**Direction:**
Leaving out the pictures, transcribe all of the records faithfully.

--- begin ---

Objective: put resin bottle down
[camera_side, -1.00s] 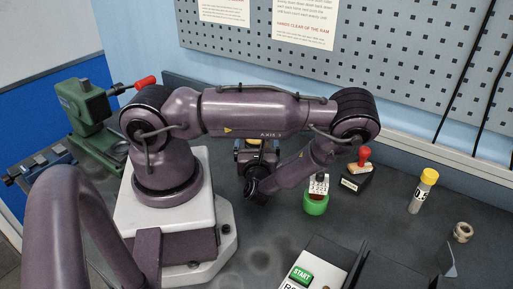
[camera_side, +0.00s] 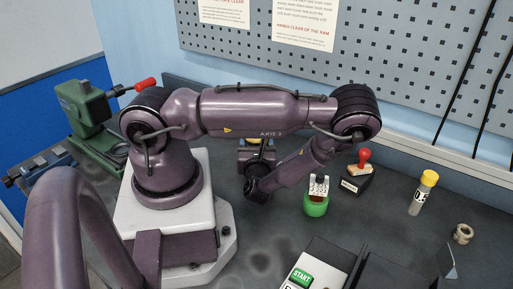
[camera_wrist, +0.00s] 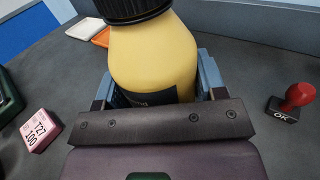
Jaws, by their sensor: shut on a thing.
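The resin bottle (camera_wrist: 155,55) is yellow with a black ribbed cap and fills the upper middle of the wrist view. My gripper (camera_wrist: 160,88) is shut on it, with a blue-grey finger on each side of its body. The bottle's lower part is hidden behind the gripper body, and a dark label shows only in part. In the side view my gripper (camera_side: 257,160) is mostly behind my own arm. Only a small yellow patch of the bottle (camera_side: 254,141) shows there. I cannot tell whether its base touches the bench.
A red-handled stamp (camera_side: 364,160), a green round item with a white label (camera_side: 316,206), a yellow-capped vial (camera_side: 422,192) and a beige ring (camera_side: 463,234) stand to the right.

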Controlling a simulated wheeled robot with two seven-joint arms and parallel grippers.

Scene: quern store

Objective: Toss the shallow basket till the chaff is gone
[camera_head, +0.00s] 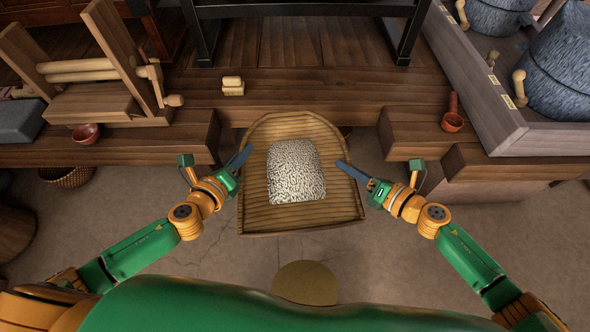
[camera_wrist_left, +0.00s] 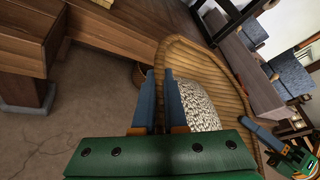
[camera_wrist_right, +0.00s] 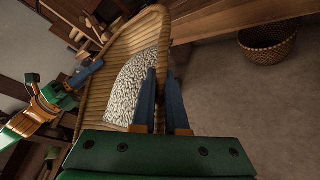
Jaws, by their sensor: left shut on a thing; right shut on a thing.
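The shallow basket (camera_head: 300,218) is woven, tan and scoop-shaped, held in front of me above the floor. A speckled black-and-white heap of grain and chaff (camera_head: 296,170) lies in its middle; I cannot tell grain from chaff. My left gripper (camera_head: 240,158) is shut on the basket's left rim. My right gripper (camera_head: 350,170) is shut on its right rim. The basket also shows in the left wrist view (camera_wrist_left: 225,75), with the rim between the fingers (camera_wrist_left: 160,100). In the right wrist view the basket (camera_wrist_right: 97,95) and heap (camera_wrist_right: 132,85) lie left of the fingers (camera_wrist_right: 163,100).
A wooden platform (camera_head: 300,95) lies beyond the basket. On it are a wooden frame with rollers (camera_head: 90,75), a small red bowl (camera_head: 86,133), pale blocks (camera_head: 233,86) and a red ladle (camera_head: 452,118). A round tan mat (camera_head: 306,283) lies below, near me. Open floor (camera_head: 380,265) surrounds it.

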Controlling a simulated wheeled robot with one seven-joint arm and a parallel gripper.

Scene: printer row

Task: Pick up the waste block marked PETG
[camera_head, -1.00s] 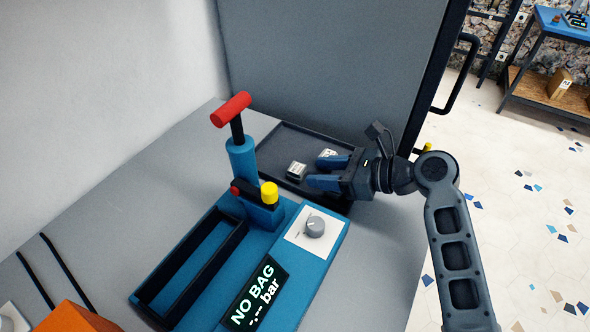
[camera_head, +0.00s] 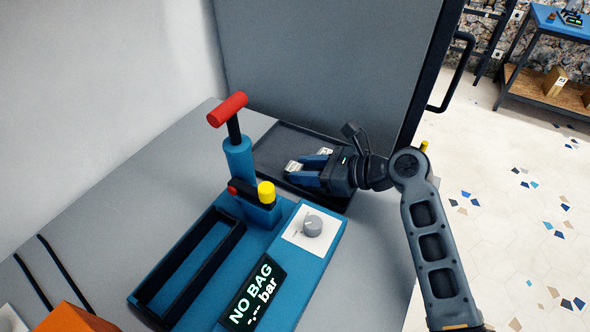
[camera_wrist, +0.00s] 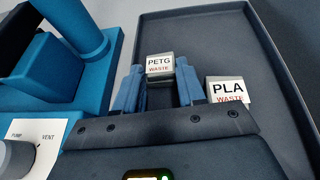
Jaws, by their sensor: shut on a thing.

--- end ---

**Solved problem:**
Objective: put resin bottle down
[camera_side, -1.00s] 
[camera_side, +0.00s] 
[camera_wrist, +0.00s] 
Jaws, by their sensor: shut on a thing.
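The resin bottle (camera_wrist: 155,55) is yellow with a black ribbed cap and fills the upper middle of the wrist view. My gripper (camera_wrist: 160,88) is shut on it, with a blue-grey finger on each side of its body. The bottle's lower part is hidden behind the gripper body, and a dark label shows only in part. In the side view my gripper (camera_side: 257,160) is mostly behind my own arm. Only a small yellow patch of the bottle (camera_side: 254,141) shows there. I cannot tell whether its base touches the bench.
A red-handled stamp (camera_side: 364,160), a green round item with a white label (camera_side: 316,206), a yellow-capped vial (camera_side: 422,192) and a beige ring (camera_side: 463,234) stand to the right.

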Controlling a simulated wheeled robot with two seven-joint arms and parallel grippers.

Scene: quern store

Objective: Toss the shallow basket till the chaff is gone
[camera_head, +0.00s] 
[camera_wrist_left, +0.00s] 
[camera_wrist_right, +0.00s] 
Jaws, by their sensor: left shut on a thing; right shut on a thing.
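The shallow basket (camera_head: 300,218) is woven, tan and scoop-shaped, held in front of me above the floor. A speckled black-and-white heap of grain and chaff (camera_head: 296,170) lies in its middle; I cannot tell grain from chaff. My left gripper (camera_head: 240,158) is shut on the basket's left rim. My right gripper (camera_head: 350,170) is shut on its right rim. The basket also shows in the left wrist view (camera_wrist_left: 225,75), with the rim between the fingers (camera_wrist_left: 160,100). In the right wrist view the basket (camera_wrist_right: 97,95) and heap (camera_wrist_right: 132,85) lie left of the fingers (camera_wrist_right: 163,100).
A wooden platform (camera_head: 300,95) lies beyond the basket. On it are a wooden frame with rollers (camera_head: 90,75), a small red bowl (camera_head: 86,133), pale blocks (camera_head: 233,86) and a red ladle (camera_head: 452,118). A round tan mat (camera_head: 306,283) lies below, near me. Open floor (camera_head: 380,265) surrounds it.

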Controlling a simulated wheeled robot with one seven-joint arm and a parallel gripper.

Scene: printer row

Task: Pick up the waste block marked PETG
[camera_head, -1.00s] 
[camera_head, +0.00s] 
[camera_wrist, +0.00s] 
Jaws, by their sensor: shut on a thing.

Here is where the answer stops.